14) People here speak amazing English.
I have yet to ask an Icelander if they speak English before asking for help, and have them reply with "nei" (no). They're usually modest about it, but their English is almost universally fluent, well-researched, and beautifully expressive, embellished with a light and airy accent which is part of what makes their language so beautiful.
On a few locations, I've more or less tricked Icelanders into speaking Icelandic to me: the first was on the first day, when I went up to Hallgrimskirkja, and set my goal to buying my ticket up to the top using only Icelandic. Simple though the conversation may have been, consisting of me saying "good day, one ticket, please," and the response of "here you go," I was immensely proud.
The second was an occasion on which I bought a book in Icelandic, and thus the salesclerks assumed I was an Icelander. Which I, tickled pink, did nothing to dissuade.

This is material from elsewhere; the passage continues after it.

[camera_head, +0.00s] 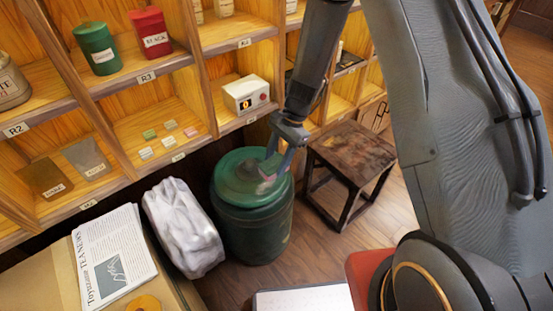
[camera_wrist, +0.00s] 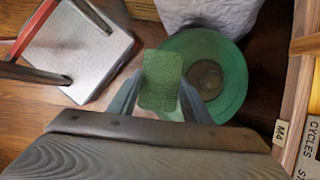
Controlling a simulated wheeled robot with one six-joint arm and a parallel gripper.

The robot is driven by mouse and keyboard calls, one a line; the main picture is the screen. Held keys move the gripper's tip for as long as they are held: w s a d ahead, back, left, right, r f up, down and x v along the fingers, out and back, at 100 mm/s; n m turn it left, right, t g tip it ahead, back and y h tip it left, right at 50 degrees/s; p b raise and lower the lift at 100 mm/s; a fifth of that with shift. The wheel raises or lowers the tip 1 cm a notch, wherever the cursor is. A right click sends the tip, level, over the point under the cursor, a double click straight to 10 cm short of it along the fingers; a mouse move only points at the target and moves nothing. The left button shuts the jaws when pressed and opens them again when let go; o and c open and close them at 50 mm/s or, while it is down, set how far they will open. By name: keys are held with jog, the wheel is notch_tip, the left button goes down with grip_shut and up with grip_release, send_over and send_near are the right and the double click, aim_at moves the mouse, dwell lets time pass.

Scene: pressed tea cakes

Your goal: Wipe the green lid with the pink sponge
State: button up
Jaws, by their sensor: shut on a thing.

15) Icelanders are kind and friendly for the most part. 
It's in a bit of a different way than the Mediterranean and Middle Eastern cultures I've experienced outside the US thus far. Instead of being almost intimidatingly welcoming and hospitable all the time, Icelanders may appear a bit cooler and distant at first than many may be used to, as it's not as typical here to make friendly chit chat and smalltalk for no reason. But once an Icelander opens up to you, they will be a friend for life. They're kind and very helpful if you ask for anything, but not almost unnecessarily cheery like in North America. Pretty much everyone I've talked to here is also very supportive and receptive of foreigners who take a genuine and deep interest in learning about their unique and isolated language and culture.

That's all I can immediately think of. If anything else comes to mind, I will let you all know.
Thanks for reading.
Bless bless! (Bye bye)

-Nicholas Edwardsson

(Because I, as a giant fan of all things Disney, use dubbed Disney songs to learn languages).